Additionally, Noble Roman’s did not file a form 8-k to announce the move, something that appears to be required giving the materiality of the takeover for Noble Roman’s shareholders. See Cory Schouten’s excellent article at the Indianapolis Business Journal for more details.
Noble Roman’s has also announced that it has retained an investment bank to seek ’strategic options’ including selling itself. The one problem with this strategy is that Noble Roman’s is likely not worth its current market cap of $29 million. I do not believe there is any chance of the company finding a buyer willing to pay more than $1 per share.
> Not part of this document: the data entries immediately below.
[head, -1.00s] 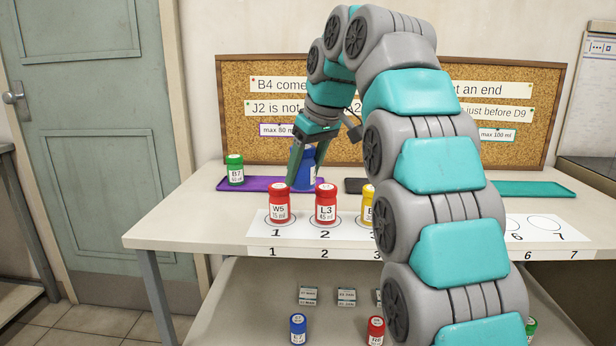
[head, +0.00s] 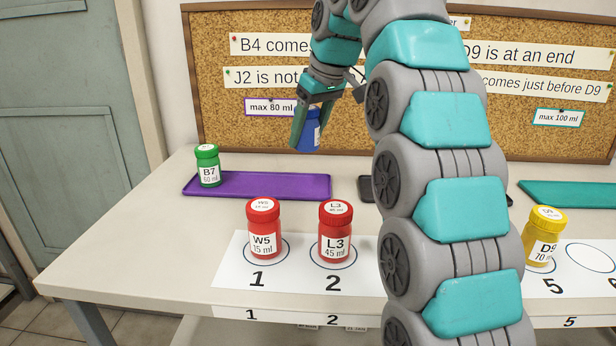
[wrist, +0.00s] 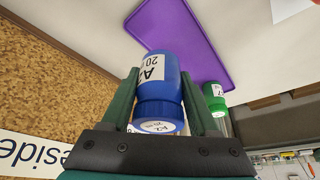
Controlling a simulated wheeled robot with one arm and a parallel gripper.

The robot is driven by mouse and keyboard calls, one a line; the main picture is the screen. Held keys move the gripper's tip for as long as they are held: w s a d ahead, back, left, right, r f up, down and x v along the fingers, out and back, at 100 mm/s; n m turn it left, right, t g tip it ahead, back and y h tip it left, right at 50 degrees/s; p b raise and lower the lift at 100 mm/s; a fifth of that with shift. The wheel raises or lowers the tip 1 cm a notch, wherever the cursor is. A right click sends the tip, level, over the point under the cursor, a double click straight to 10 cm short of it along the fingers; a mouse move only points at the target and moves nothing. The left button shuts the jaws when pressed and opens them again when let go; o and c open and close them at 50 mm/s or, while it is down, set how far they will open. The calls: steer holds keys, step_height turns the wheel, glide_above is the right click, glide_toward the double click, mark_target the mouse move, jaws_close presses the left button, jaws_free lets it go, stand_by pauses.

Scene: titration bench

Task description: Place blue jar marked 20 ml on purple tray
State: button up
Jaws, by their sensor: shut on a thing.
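The blue jar (head: 308,134) is in my gripper (head: 309,128), held in the air in front of the corkboard. In the wrist view the blue jar (wrist: 161,82) sits between both fingers, and its label reads "20" with part of an "A". My gripper (wrist: 162,98) is shut on it. The purple tray (head: 265,186) lies on the table at the back left, below and left of the held jar. The tray (wrist: 195,40) also shows in the wrist view. A green jar B7, 60 ml (head: 208,166) stands upright on the tray's left end; the rest of the tray is bare.
Red jars W5 (head: 263,232) and L3 (head: 335,235) stand on circles 1 and 2, in front of the tray. Yellow jar D9 (head: 544,240) stands near circle 5. A dark tray (head: 367,190) is partly hidden by my arm. A teal tray (head: 575,193) lies at right. The corkboard (head: 290,60) rises behind.

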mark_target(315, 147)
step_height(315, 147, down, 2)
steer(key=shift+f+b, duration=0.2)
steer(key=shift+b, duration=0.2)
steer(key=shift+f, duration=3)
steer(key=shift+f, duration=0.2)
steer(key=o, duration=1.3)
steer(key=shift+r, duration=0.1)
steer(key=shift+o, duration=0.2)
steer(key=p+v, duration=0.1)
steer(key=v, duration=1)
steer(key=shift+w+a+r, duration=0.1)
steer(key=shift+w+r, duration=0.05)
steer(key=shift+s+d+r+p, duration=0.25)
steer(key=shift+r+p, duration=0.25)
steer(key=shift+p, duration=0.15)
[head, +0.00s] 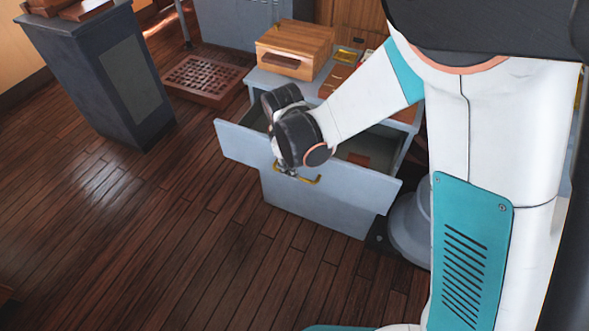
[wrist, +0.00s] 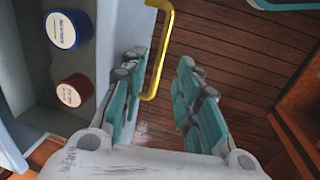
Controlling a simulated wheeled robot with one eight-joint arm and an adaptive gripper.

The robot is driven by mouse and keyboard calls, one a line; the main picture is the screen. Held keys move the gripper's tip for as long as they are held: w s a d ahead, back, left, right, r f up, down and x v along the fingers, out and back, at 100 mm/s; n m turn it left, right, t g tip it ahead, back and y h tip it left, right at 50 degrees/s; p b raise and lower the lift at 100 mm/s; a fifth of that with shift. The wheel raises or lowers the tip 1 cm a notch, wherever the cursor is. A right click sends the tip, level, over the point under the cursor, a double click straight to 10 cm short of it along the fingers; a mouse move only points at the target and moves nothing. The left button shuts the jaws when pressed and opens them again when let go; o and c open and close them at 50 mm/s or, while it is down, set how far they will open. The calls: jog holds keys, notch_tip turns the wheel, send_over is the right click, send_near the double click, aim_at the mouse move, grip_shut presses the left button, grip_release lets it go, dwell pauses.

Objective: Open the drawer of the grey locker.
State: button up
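The grey locker (head: 318,200) stands right of centre in the head view. Its drawer (head: 238,143) is pulled well out, with its inside showing. A brass bar handle (head: 308,181) is on the drawer front; it also shows in the wrist view (wrist: 161,60). My gripper (head: 283,170) is at the handle, partly hidden by my wrist in the head view. In the wrist view my gripper (wrist: 160,64) has its fingers apart, with the handle between them, nearer the left finger. I see a gap between the handle and the right finger.
A blue container (wrist: 68,30) and a red one (wrist: 73,93) are inside the drawer. A wooden box (head: 294,50) sits on the locker top. A dark pedestal (head: 95,75) and a brown grating (head: 205,79) stand to the left. The wooden floor (head: 150,250) before the drawer is clear.

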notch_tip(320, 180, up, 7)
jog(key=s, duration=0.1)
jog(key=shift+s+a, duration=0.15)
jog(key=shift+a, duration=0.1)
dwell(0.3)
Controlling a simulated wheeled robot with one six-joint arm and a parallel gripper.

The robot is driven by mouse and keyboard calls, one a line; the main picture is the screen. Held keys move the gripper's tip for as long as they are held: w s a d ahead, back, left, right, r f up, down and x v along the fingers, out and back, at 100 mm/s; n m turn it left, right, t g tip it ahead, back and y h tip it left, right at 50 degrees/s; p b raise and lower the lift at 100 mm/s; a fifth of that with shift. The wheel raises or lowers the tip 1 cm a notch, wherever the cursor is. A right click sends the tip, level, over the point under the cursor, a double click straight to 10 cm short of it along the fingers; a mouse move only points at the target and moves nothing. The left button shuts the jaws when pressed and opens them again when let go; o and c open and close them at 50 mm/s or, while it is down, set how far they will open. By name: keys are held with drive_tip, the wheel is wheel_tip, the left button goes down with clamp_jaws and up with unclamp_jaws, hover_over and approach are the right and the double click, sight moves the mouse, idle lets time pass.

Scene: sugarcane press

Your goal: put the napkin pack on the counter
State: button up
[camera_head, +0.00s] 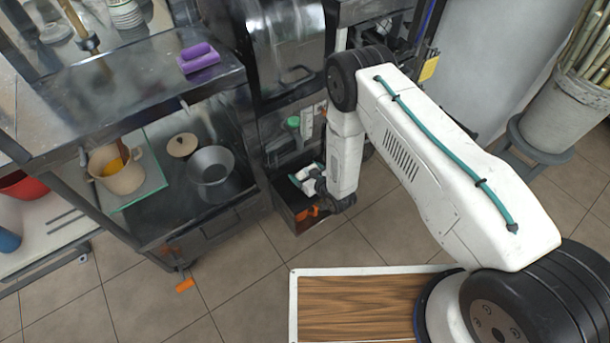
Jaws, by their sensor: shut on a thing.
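My gripper (308,192) is low beside the machine, at the end of my downward-reaching arm, over an open metal box. It is shut on a thing that I take to be the napkin pack; small white and green parts show there, but its shape is mostly hidden and I cannot make it out surely. The dark metal counter (110,105) is at the upper left, higher than my gripper and to its left.
The open metal box (290,205) is under my gripper. A bucket of canes (565,110) stands on a stool at right.

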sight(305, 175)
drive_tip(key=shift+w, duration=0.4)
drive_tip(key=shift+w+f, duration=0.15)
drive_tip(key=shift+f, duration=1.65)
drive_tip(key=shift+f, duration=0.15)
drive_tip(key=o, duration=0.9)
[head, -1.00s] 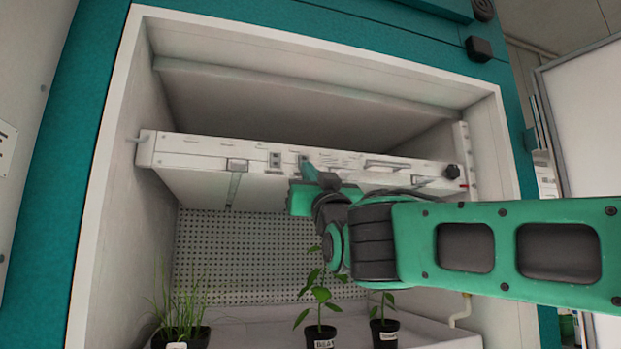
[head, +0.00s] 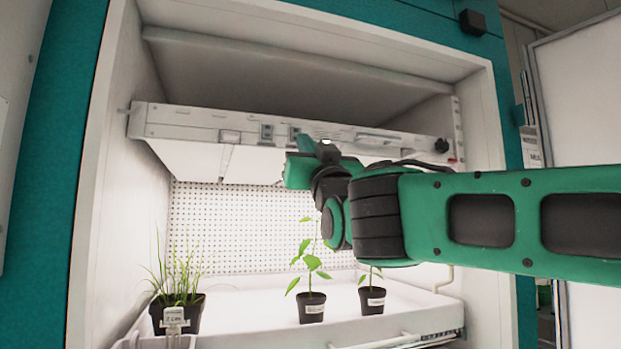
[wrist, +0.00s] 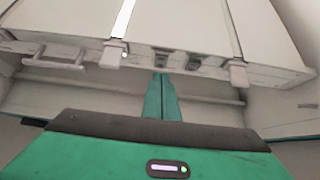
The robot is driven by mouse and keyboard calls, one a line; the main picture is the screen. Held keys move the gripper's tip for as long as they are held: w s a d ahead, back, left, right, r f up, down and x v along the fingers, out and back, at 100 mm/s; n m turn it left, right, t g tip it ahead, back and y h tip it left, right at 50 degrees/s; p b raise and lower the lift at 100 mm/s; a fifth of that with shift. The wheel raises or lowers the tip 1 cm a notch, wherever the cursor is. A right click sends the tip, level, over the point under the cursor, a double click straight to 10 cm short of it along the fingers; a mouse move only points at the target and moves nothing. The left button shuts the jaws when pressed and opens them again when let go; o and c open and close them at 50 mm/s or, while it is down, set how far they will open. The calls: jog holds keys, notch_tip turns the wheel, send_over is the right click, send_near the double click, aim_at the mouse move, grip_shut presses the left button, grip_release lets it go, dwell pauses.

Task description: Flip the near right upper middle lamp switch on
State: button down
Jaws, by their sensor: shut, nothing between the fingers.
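The white lamp panel (head: 185,122) spans the chamber, with small dark switches on its front edge. One switch (head: 267,132) shows left of my gripper in the head view; another (head: 294,132) is just above it and partly hidden. My gripper (head: 304,143) is at the panel front, its fingers shut and empty. In the wrist view the closed green fingers (wrist: 161,82) point at the left of two switches (wrist: 162,57); the other switch (wrist: 194,61) is to the right. I cannot tell whether the fingertips touch the switch. The space below the panel is brightly lit.
Potted plants stand in the white tray below: grass (head: 178,308) at left, a leafy plant (head: 311,304) and a smaller one (head: 372,298) under my arm. A black knob (head: 441,145) is at the panel's right. The chamber walls flank the panel.

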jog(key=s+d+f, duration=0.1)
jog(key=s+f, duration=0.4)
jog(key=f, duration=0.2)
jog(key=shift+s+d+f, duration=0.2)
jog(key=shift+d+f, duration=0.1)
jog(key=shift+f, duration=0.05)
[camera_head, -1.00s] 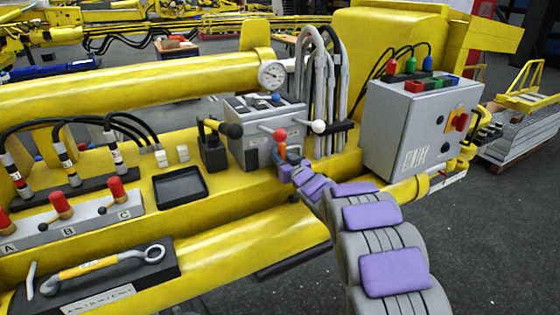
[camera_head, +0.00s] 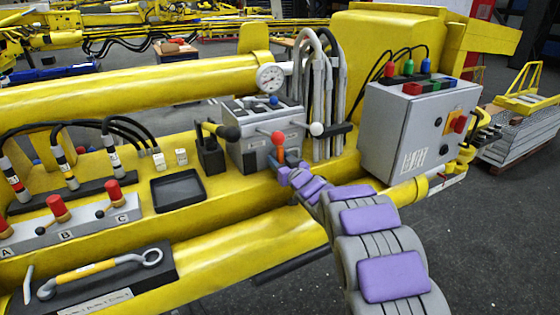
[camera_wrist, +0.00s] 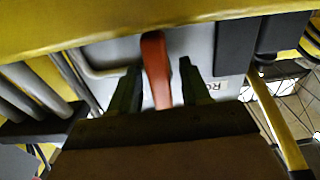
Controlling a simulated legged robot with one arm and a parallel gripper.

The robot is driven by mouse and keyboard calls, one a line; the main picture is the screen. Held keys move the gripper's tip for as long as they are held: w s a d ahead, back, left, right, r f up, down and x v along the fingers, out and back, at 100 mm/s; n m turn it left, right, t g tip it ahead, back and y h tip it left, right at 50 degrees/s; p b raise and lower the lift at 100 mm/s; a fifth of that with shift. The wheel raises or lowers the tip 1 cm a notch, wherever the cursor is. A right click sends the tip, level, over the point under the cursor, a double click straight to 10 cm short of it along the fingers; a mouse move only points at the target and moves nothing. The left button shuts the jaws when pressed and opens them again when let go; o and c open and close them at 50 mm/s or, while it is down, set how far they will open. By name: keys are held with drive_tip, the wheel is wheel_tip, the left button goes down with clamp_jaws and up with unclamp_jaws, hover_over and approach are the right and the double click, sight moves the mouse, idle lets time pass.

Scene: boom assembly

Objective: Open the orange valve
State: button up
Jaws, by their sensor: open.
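The orange valve handle (camera_wrist: 156,68) shows in the wrist view as a flat orange-red lever against a grey panel. It lies between the two dark fingers of my gripper (camera_wrist: 158,88), with visible gaps on both sides. The fingers are open and stand around the lever without closing on it. In the head view my gripper (camera_head: 287,166) is at the front of the grey control box (camera_head: 248,150), just below a red-orange knob (camera_head: 278,138). The valve itself is mostly hidden there by my gripper.
A black lever (camera_head: 229,132) and a white ball knob (camera_head: 317,129) flank the spot. Grey hoses (camera_head: 322,90) rise behind it. A grey electrical box (camera_head: 416,130) stands close to the right of my arm. A yellow boom tube (camera_head: 130,95) runs behind.

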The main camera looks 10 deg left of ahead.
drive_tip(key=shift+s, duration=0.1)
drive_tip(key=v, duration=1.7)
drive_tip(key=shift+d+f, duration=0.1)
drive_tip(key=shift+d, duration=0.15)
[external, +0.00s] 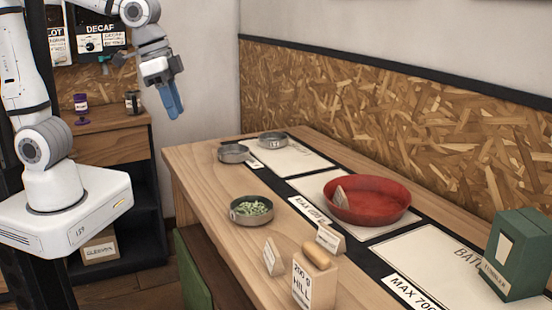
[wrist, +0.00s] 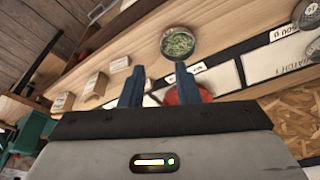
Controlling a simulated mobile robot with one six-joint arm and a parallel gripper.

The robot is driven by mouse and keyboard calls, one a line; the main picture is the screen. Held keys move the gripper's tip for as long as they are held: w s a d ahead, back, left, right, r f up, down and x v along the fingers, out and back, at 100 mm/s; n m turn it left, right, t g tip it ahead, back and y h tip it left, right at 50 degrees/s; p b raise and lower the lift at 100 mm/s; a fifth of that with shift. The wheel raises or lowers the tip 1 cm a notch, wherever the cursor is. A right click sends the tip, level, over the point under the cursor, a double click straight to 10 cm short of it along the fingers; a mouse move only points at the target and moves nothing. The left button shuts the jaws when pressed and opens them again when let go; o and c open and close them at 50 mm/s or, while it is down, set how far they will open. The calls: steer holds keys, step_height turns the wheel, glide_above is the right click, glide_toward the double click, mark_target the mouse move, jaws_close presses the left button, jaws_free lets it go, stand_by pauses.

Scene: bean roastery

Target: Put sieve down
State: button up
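My gripper (external: 174,108) hangs in the air left of the table's far end, above a low wooden cabinet. In the wrist view, the two blue fingers of my gripper (wrist: 159,69) stand apart with nothing between them. Two shallow round metal pans, one nearer (external: 233,154) and one farther (external: 272,140), sit at the table's far end. A third round metal pan (external: 251,221) holds green beans; it also shows in the wrist view (wrist: 164,55). I cannot tell which of these, if any, is the sieve.
A red bowl (external: 382,203) with a small card inside sits mid-table. Label blocks (external: 274,256) and a weight block (external: 314,284) stand along the near edge. A green box (external: 520,254) is at the right. Pale mats (external: 415,255) lie along the wall side.

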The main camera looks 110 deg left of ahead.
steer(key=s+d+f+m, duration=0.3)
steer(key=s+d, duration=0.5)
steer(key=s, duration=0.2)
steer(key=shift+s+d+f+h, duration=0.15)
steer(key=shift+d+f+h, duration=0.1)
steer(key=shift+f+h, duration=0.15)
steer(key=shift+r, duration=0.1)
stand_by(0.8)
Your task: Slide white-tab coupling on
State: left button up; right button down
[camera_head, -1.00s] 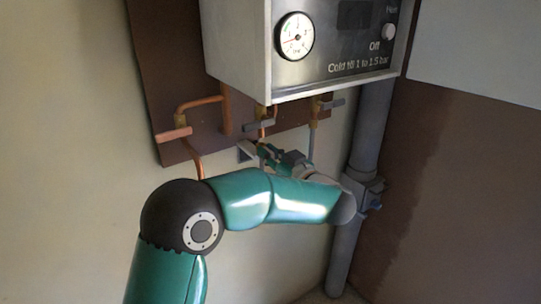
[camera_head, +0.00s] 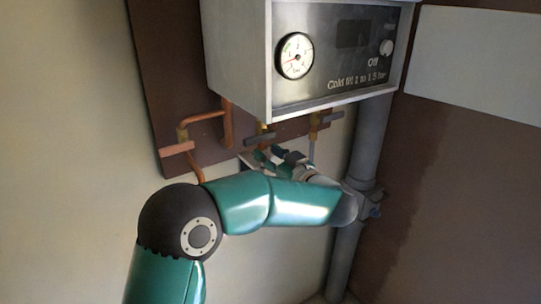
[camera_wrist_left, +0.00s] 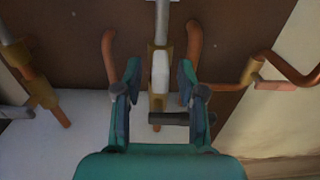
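My left gripper (camera_head: 268,155) is just under the boiler (camera_head: 237,60), by its middle valve; it also shows in the left wrist view (camera_wrist_left: 158,78). Its two fingers are apart, one on each side of a brass fitting with a pale block (camera_wrist_left: 160,72) on its front. Dark gaps show between the block and both fingers. I cannot tell whether this pale block is the white-tab coupling. The middle valve's dark handle (camera_wrist_left: 182,118) lies by the right finger's base. My right gripper is in no view.
A copper-handled valve (camera_head: 178,148) is at the left and a grey-handled valve (camera_head: 318,122) at the right. A thick grey pipe (camera_head: 367,145) runs down the corner. Curved copper pieces (camera_wrist_left: 108,48) flank the fitting.

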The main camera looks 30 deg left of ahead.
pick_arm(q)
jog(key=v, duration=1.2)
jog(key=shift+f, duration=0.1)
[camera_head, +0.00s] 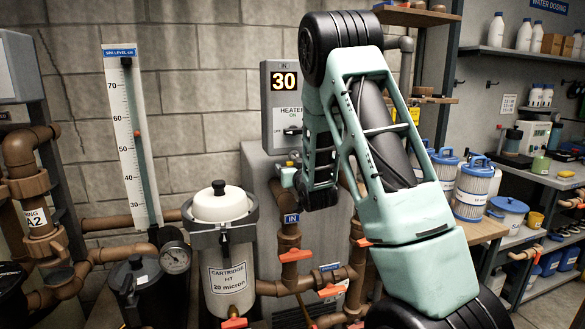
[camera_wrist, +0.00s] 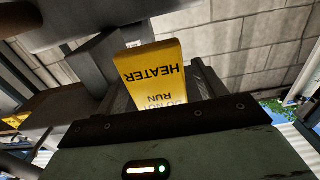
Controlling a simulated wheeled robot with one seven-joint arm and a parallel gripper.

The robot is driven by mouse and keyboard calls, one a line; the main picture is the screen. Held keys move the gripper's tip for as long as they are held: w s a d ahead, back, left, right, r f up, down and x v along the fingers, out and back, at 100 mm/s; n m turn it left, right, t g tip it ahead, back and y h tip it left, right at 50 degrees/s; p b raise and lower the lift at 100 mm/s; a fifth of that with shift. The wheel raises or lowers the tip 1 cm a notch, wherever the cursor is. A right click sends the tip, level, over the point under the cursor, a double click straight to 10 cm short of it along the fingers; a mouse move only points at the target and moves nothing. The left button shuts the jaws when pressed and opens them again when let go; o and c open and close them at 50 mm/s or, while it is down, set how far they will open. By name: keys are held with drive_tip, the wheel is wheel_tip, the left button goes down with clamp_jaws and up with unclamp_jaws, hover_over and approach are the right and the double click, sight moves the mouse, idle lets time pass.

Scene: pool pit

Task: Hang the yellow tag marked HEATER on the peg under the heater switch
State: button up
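The yellow tag (camera_wrist: 155,72) shows in the wrist view with HEATER printed upside down and more words below it. It stands between the fingers of my gripper (camera_wrist: 160,88), which is shut on it. In the head view my gripper (camera_head: 288,174) is low in front of the grey heater box, just below the heater switch (camera_head: 292,130). Most of the tag is hidden there by my gripper and arm. The peg under the switch cannot be made out clearly, and I cannot tell whether the tag touches it.
The heater box (camera_head: 277,82) reads 30. Brown pipes with red valve handles (camera_head: 296,255) stand below. A cartridge filter (camera_head: 226,265) and a spa level gauge (camera_head: 130,140) are to the left. Another yellow tag (camera_head: 415,116) shows behind my arm.

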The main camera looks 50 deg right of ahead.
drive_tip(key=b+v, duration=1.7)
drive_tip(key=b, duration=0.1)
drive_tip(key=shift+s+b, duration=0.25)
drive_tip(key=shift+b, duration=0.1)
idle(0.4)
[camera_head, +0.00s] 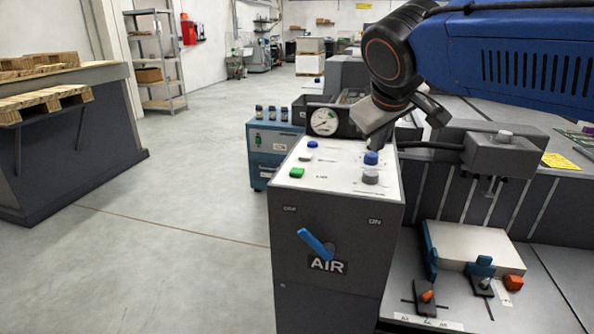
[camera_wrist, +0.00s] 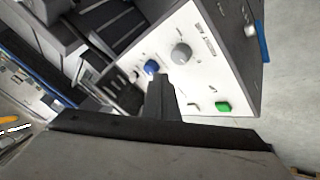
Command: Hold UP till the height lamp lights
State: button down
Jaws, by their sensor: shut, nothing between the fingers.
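A dark control box with a white top (camera_head: 335,172) stands in the middle of the head view. Its top carries a blue button (camera_head: 371,158) at the right, a grey dome (camera_head: 370,176) in front of it, and a green square button (camera_head: 297,172) at the left. The dome looks unlit; labels are too small to read, so I cannot tell which button is UP.
A blue AIR lever (camera_head: 316,242) is on the box front. A round gauge (camera_head: 323,122) stands behind the box. A grey bracket unit (camera_head: 491,152) and a press bench (camera_head: 470,300) lie to the right. The floor at left is clear up to a pallet bench (camera_head: 75,120).

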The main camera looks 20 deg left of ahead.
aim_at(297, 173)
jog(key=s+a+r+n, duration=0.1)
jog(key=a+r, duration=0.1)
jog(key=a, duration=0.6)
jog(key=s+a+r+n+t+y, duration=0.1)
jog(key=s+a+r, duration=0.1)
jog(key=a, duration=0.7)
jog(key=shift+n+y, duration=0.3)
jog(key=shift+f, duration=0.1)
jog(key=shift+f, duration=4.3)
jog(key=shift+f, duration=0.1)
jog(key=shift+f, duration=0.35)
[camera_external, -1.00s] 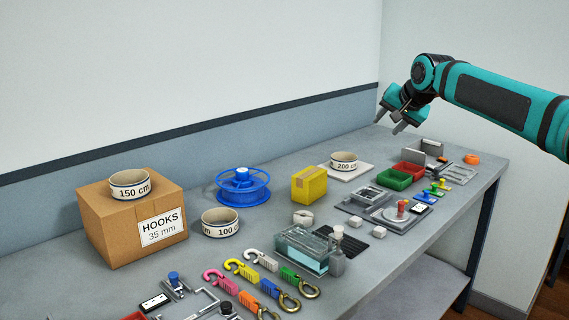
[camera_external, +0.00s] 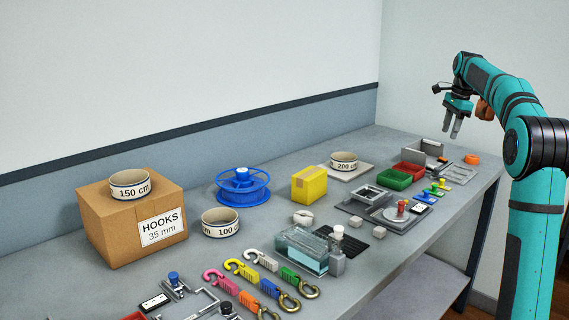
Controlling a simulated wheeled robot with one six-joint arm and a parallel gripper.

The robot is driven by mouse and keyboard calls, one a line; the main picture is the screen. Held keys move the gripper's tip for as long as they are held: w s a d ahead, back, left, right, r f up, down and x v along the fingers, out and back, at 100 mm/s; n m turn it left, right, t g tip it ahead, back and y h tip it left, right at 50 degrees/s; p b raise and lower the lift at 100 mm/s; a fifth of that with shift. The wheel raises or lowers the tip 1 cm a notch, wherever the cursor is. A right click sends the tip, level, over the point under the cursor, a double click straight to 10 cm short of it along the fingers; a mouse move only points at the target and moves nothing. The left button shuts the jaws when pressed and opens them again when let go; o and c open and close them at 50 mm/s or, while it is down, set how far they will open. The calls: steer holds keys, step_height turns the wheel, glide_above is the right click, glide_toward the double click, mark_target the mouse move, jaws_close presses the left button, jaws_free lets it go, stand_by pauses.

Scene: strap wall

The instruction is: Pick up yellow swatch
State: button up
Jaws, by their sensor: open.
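A small yellow piece (camera_external: 444,186), which looks like the yellow swatch, lies on the bench toward the right end. It is the far one in a short row with a green piece (camera_external: 434,192) and a blue piece (camera_external: 425,198). It is too small to make out in detail. My gripper (camera_external: 451,133) is open and empty, with its fingers pointing down. It hangs in the air above the right end of the bench, higher in the picture than the yellow piece and clear of it.
Green (camera_external: 394,178) and red (camera_external: 409,168) trays, a metal fixture (camera_external: 458,172) and an orange roll (camera_external: 471,159) lie around the row. A yellow box (camera_external: 309,184), a blue spool (camera_external: 242,186) and several hooked straps lie further left.

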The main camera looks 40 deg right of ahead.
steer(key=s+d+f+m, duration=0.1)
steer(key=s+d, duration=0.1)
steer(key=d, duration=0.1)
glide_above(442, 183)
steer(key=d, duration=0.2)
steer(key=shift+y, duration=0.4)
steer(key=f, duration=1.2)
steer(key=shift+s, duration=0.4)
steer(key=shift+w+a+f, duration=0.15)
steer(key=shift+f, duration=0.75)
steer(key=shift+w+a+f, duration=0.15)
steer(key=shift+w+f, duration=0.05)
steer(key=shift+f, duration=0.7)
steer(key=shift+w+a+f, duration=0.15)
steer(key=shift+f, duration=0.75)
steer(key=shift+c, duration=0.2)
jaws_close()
The company’s profits fell 31% from Q4 2006 to Q4 2007, and I believe it likely that few of the area developers will actually build out new stores. As no new franchises or area developers are added, profits will continue to fall; new franchise and area developer fees have recently comprised a large portion of Noble Roman’s revenues. If we use the Q4 numbers and annualize them, we see Noble Roman’s trading at a lofty 20x its expected 2008 profit.
Why would anyone want to purchase a struggling restaurant chain at such a price when much more established restaurants are trading at prices such as Brinker’s (EAT) [$19.79 0.00%, market cap: $2.002B] 12x this year’s expected earnings?
Disclosure: After publication of this article I remembered that I bought (LONG) and sold NROM four days prior to this article, losing a tiny bit of money and violating my disclosure policy by publishing this. I regret this error.